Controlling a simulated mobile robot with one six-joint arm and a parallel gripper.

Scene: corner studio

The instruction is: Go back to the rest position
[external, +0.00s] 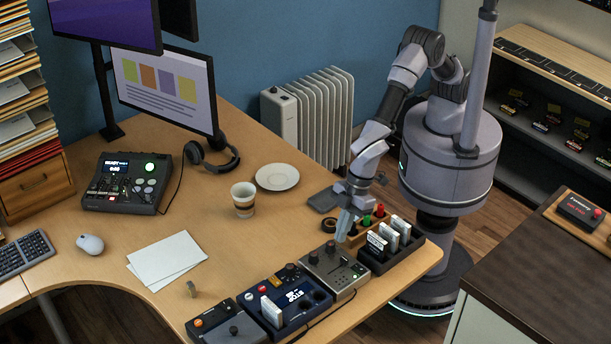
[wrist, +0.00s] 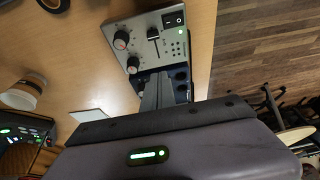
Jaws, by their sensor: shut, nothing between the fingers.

※ ※ ※

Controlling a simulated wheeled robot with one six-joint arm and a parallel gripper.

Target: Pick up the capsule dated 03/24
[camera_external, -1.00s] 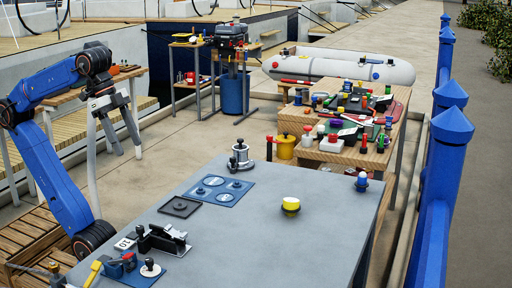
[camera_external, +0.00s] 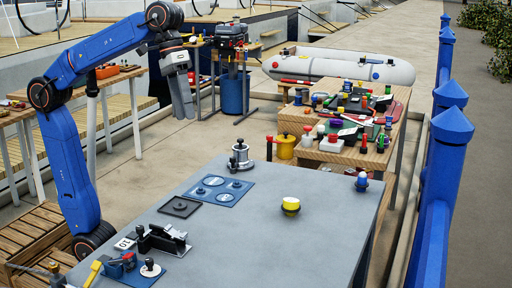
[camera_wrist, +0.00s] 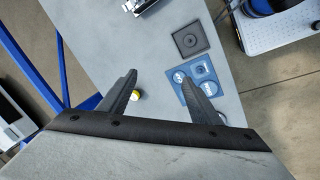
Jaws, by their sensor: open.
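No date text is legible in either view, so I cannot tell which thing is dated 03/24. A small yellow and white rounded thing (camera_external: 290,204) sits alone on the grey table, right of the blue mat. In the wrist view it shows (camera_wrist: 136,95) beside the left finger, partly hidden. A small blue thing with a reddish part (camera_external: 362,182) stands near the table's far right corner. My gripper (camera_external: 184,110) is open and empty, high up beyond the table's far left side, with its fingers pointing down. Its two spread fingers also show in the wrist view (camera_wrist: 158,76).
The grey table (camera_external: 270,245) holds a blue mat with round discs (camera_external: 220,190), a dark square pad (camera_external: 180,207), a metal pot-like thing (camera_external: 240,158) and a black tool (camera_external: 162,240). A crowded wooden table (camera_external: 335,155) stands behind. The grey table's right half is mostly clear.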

※ ※ ※

[Task instructions] Nothing but the lines from the one containing "[wrist, +0.00s]" through the one containing "Jaws, by their sensor: shut, nothing" should be written out, exactly and with both ends. Pictures are left out.

[Task output]
[wrist, +0.00s] 
Jaws, by their sensor: shut, nothing between the fingers.

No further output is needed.